For the charge of unlawful deduction by the company, the Crown had to prove the deduction was made and it was unlawful. It was not a defence to say the deduction was accidental, unintentional or unknowingly made.

After they jury’s unanimous verdicts, Mr. Ward said there were no sentencing precedents in Cayman at the Grand Court level. The law provided for a fine of up to $10,000 for failure to provide health insurance and $5,000 for the unlawful deduction.

He said the court would naturally wish to consider the sentence as a deterrent because it was important to send a clear message to employers.

Mr. Allen told the court that Air Tech has been out of business since early 2006 and there were no assets remaining.

He said Godfrey Bowen was now employed as a technician with a company owned by a relative. He was earning $4,000 per month.

In passing sentence, Justice Sanderson said the issue of health insurance is one that is very important in the Cayman Islands. He said he took judicial notice of the fact that this case was not an isolated incident.

There were complaints of employers failing to provide any or adequate insurance. Consequences could range from the innocuous to life-threatening. If an employer went bankrupt or was without assets, it left the employee with no recourse.

It was a serious problem, and the judge agreed with Mr. Ward that the sentences in this case could deter other potential offenders.

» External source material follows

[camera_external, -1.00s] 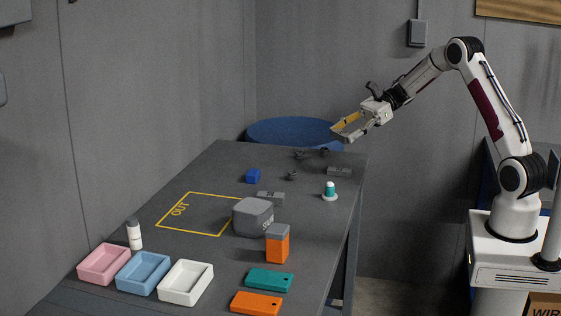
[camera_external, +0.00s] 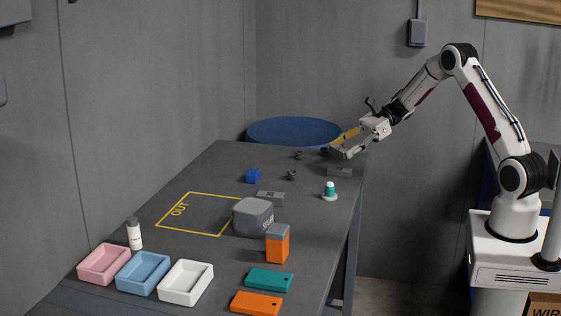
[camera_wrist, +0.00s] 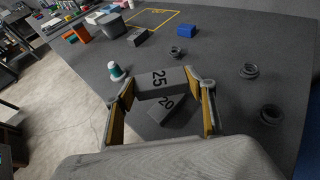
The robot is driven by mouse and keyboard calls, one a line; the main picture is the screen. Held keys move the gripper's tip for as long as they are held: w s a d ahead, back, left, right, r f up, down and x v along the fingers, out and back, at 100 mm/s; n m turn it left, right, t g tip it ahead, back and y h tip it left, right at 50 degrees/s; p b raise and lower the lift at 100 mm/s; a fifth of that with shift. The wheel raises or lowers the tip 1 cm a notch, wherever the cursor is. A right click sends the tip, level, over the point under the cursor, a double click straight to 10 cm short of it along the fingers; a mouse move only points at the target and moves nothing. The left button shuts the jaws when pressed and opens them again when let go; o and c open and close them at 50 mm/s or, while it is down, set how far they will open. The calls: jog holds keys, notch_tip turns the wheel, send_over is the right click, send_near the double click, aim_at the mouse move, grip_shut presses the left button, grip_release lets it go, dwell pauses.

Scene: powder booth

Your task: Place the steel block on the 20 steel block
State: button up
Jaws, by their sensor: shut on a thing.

Justice Sanderson said he did not find Bowen to have been a credible witness and was sceptical about his advice to Mr. Allen about the company’s assets did not inspire confidence. He was equally sceptical that Bowen was not aware the company’s policy had lapsed or that deductions were being made.

The fact that the company made deductions from the employee’s salary for over two years was an aggravating feature. There was no right to take that money: it was illegally taken and illegally kept, the judge said.